## What you have to do
Going from the top of the data below, give again each line through the one containing "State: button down", both ends kept.

## Data
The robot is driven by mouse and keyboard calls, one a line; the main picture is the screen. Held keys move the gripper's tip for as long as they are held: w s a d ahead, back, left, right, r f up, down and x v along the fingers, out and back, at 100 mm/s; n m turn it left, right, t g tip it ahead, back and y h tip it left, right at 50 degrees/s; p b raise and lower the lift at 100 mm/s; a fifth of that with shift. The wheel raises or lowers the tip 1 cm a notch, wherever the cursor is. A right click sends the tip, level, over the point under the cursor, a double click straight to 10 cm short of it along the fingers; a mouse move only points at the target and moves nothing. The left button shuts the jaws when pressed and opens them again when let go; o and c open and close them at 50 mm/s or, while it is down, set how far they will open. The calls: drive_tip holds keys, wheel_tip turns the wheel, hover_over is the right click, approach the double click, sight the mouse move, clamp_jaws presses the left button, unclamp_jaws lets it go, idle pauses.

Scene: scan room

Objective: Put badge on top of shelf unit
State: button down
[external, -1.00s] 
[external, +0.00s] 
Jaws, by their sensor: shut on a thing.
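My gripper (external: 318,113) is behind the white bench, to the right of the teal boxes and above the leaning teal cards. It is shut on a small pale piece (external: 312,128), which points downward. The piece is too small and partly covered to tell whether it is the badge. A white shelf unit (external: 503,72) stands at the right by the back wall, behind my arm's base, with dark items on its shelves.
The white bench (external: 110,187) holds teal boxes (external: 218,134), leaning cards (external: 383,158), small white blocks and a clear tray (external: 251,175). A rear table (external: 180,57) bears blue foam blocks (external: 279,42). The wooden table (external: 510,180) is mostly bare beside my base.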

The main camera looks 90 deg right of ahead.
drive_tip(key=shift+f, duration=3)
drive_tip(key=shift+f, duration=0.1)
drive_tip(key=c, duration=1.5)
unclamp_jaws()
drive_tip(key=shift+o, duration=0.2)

## Complete response
The robot is driven by mouse and keyboard calls, one a line; the main picture is the screen. Held keys move the gripper's tip for as long as they are held: w s a d ahead, back, left, right, r f up, down and x v along the fingers, out and back, at 100 mm/s; n m turn it left, right, t g tip it ahead, back and y h tip it left, right at 50 degrees/s; p b raise and lower the lift at 100 mm/s; a fifth of that with shift. The wheel raises or lowers the tip 1 cm a notch, wherever the cursor is. A right click sends the tip, level, over the point under the cursor, a double click straight to 10 cm short of it along the fingers; a mouse move only points at the target and moves nothing. The left button shuts the jaws when pressed and opens them again when let go; o and c open and close them at 50 mm/s or, while it is down, set how far they will open. The calls: drive_tip holds keys, wheel_tip turns the wheel, hover_over is the right click, approach the double click, sight the mouse move, clamp_jaws presses the left button, unclamp_jaws lets it go, idle pauses.

Scene: scan room

Objective: Put badge on top of shelf unit
State: button down

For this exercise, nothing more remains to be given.